* Start Data for the task *
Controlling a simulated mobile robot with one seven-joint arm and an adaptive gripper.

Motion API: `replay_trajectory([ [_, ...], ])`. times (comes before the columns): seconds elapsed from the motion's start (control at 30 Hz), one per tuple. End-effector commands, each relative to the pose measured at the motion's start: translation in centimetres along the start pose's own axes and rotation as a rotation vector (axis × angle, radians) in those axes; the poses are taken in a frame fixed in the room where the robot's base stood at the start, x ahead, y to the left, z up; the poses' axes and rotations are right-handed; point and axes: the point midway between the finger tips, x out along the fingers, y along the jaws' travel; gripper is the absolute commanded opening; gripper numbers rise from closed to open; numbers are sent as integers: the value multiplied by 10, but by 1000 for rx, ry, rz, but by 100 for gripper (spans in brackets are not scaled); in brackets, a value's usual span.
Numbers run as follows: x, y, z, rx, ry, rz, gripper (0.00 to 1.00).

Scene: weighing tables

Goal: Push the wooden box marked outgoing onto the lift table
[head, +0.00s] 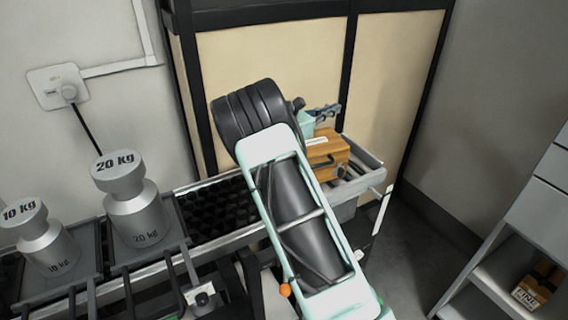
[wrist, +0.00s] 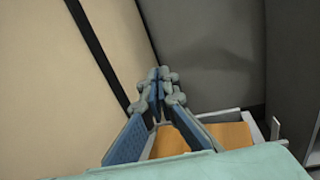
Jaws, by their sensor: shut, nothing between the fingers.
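A wooden box (head: 328,150) sits at the right end of the long conveyor, partly hidden by my arm; I cannot read a mark on it. Grey rollers and a light rail (head: 368,158) show around its right side; I cannot tell whether this is the lift table. My gripper (head: 334,109) is shut and empty, just above and behind the box in the head view. In the wrist view my shut gripper (wrist: 160,76) covers part of the orange-brown box (wrist: 178,141). Contact between fingers and box is not visible.
A 20 kg weight (head: 135,205) and a 10 kg weight (head: 45,240) stand at the left beside the dark conveyor (head: 218,208). A black-framed beige panel (head: 275,60) rises close behind. A shelf unit (head: 510,255) at the right holds another labelled box (head: 540,284).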

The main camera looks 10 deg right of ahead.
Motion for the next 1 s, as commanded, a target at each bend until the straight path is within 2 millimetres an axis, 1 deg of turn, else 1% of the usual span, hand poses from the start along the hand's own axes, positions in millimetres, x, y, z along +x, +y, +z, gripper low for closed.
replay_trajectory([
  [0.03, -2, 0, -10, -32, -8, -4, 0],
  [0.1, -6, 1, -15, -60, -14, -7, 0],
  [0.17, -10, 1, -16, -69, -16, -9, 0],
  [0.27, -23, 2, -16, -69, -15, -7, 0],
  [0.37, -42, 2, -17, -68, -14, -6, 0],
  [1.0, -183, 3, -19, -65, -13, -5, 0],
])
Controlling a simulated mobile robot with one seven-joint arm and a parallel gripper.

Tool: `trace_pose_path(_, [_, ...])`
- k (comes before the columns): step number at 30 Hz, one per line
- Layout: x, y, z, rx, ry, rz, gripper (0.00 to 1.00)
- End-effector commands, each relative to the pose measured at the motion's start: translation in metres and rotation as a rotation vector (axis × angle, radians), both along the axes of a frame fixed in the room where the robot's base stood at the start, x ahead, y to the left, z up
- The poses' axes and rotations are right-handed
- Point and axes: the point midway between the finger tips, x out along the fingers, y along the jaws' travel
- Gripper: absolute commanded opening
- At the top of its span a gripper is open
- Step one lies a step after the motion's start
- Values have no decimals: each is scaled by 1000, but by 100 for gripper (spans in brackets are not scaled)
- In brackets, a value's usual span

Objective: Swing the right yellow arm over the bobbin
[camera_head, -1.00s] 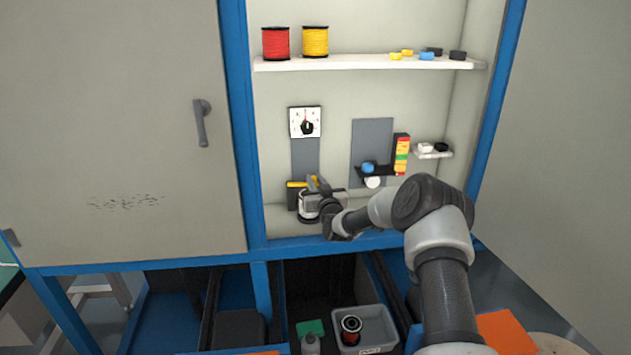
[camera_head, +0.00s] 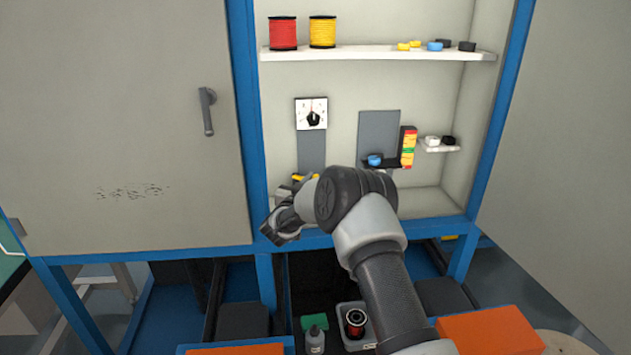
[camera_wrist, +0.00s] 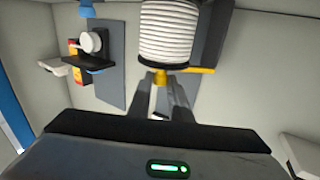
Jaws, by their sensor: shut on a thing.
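A white-wound bobbin (camera_wrist: 168,32) fills the top middle of the wrist view. In the head view my arm hides most of it. A yellow piece (camera_wrist: 160,76) shows at the bobbin's near end, between my fingertips. A yellow bar (camera_wrist: 202,70) runs to the right beside the bobbin. I cannot tell whether the two are one arm. In the head view a bit of yellow (camera_head: 299,177) shows just above my wrist. My gripper (camera_wrist: 162,82) is shut on the yellow piece, close to the bobbin. In the head view my gripper (camera_head: 282,222) is at the cabinet's lower left, its fingertips hidden.
A dial (camera_head: 313,116) is on the back wall above. A black bracket (camera_head: 381,162) and a small shelf (camera_head: 440,148) are to the right. The upper shelf (camera_head: 380,54) holds red and yellow spools. Blue posts frame the opening, and the cabinet's lower right floor looks clear.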

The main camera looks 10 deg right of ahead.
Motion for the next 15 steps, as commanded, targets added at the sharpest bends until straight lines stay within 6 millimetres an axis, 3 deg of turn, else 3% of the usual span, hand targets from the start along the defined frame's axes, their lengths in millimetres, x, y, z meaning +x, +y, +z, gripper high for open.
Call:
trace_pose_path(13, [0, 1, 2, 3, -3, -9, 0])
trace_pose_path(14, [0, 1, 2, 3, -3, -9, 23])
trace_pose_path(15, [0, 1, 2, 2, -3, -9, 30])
* End Data for the task *
* _Short task_: Copy all of the entries verbatim, leaving out any pictures they contain.

* _Solution for this task_:
Controlling a simulated mobile robot with one seven-joint arm and an adaptive gripper.

Motion API: `replay_trajectory([ [_, ...], ])`. times (comes before the columns): seconds elapsed from the motion's start (control at 30 Hz), one per tuple. End-effector commands, each relative to the pose measured at the motion's start: translation in centimetres along the start pose's own axes and rotation as a rotation vector (axis × angle, radians) in those axes; the poses are taken in a frame fixed in the room where the robot's base stood at the start, x ahead, y to the left, z up; the poses' axes and rotations are right-handed; point and axes: the point midway between the finger tips, x out along the fingers, y along the jaws' travel; gripper is the absolute commanded opening; gripper numbers rise from closed to open; numbers are sent as integers: the value multiplied by 10, but by 1000 for rx, ry, rz, but by 100 for gripper (spans in brackets are not scaled); in brackets, a value's usual span.
Numbers run as follows: x, y, z, rx, ry, rz, gripper (0.00 to 1.00).

Scene: weighing tables

Goal: Push the wooden box marked outgoing onto the lift table
[head, +0.00s] 
[wrist, +0.00s] 
Jaws, by their sensor: shut, nothing between the fingers.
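A wooden box (head: 328,150) sits at the right end of the long conveyor, partly hidden by my arm; I cannot read a mark on it. Grey rollers and a light rail (head: 368,158) show around its right side; I cannot tell whether this is the lift table. My gripper (head: 334,109) is shut and empty, just above and behind the box in the head view. In the wrist view my shut gripper (wrist: 160,76) covers part of the orange-brown box (wrist: 178,141). Contact between fingers and box is not visible.
A 20 kg weight (head: 135,205) and a 10 kg weight (head: 45,240) stand at the left beside the dark conveyor (head: 218,208). A black-framed beige panel (head: 275,60) rises close behind. A shelf unit (head: 510,255) at the right holds another labelled box (head: 540,284).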

The main camera looks 10 deg right of ahead.
Motion for the next 1 s, as commanded, a target at each bend until the straight path is within 2 millimetres an axis, 1 deg of turn, else 1% of the usual span, hand poses from the start along the hand's own axes, positions in millimetres, x, y, z along +x, +y, +z, gripper low for closed.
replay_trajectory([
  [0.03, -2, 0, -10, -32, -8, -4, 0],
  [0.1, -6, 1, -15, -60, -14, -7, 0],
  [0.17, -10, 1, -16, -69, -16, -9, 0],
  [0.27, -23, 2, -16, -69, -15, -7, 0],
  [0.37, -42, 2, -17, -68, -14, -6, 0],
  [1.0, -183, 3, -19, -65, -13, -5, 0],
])
Controlling a simulated mobile robot with one seven-joint arm and a parallel gripper.

Tool: `trace_pose_path(_, [_, ...])`
- k (comes before the columns): step number at 30 Hz, one per line
- Layout: x, y, z, rx, ry, rz, gripper (0.00 to 1.00)
- End-effector commands, each relative to the pose measured at the motion's start: translation in metres and rotation as a rotation vector (axis × angle, radians), both along the axes of a frame fixed in the room where the robot's base stood at the start, x ahead, y to the left, z up
- The poses' axes and rotations are right-handed
- Point and axes: the point midway between the finger tips, x out along the fingers, y along the jaws' travel
- Gripper: absolute commanded opening
- At the top of its span a gripper is open
- Step one lies a step after the motion's start
- Values have no decimals: each is scaled by 1000, but by 100 for gripper (spans in brackets are not scaled)
- In brackets, a value's usual span

Objective: Swing the right yellow arm over the bobbin
[camera_head, -1.00s] 
[camera_head, +0.00s] 
[camera_wrist, +0.00s] 
Jaws, by their sensor: shut on a thing.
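A white-wound bobbin (camera_wrist: 168,32) fills the top middle of the wrist view. In the head view my arm hides most of it. A yellow piece (camera_wrist: 160,76) shows at the bobbin's near end, between my fingertips. A yellow bar (camera_wrist: 202,70) runs to the right beside the bobbin. I cannot tell whether the two are one arm. In the head view a bit of yellow (camera_head: 299,177) shows just above my wrist. My gripper (camera_wrist: 162,82) is shut on the yellow piece, close to the bobbin. In the head view my gripper (camera_head: 282,222) is at the cabinet's lower left, its fingertips hidden.
A dial (camera_head: 313,116) is on the back wall above. A black bracket (camera_head: 381,162) and a small shelf (camera_head: 440,148) are to the right. The upper shelf (camera_head: 380,54) holds red and yellow spools. Blue posts frame the opening, and the cabinet's lower right floor looks clear.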

The main camera looks 10 deg right of ahead.
Motion for the next 15 steps, as commanded, targets added at the sharpest bends until straight lines stay within 6 millimetres an axis, 3 deg of turn, else 3% of the usual span, hand targets from the start along the defined frame's axes, their lengths in millimetres, x, y, z meaning +x, +y, +z, gripper high for open.
Call:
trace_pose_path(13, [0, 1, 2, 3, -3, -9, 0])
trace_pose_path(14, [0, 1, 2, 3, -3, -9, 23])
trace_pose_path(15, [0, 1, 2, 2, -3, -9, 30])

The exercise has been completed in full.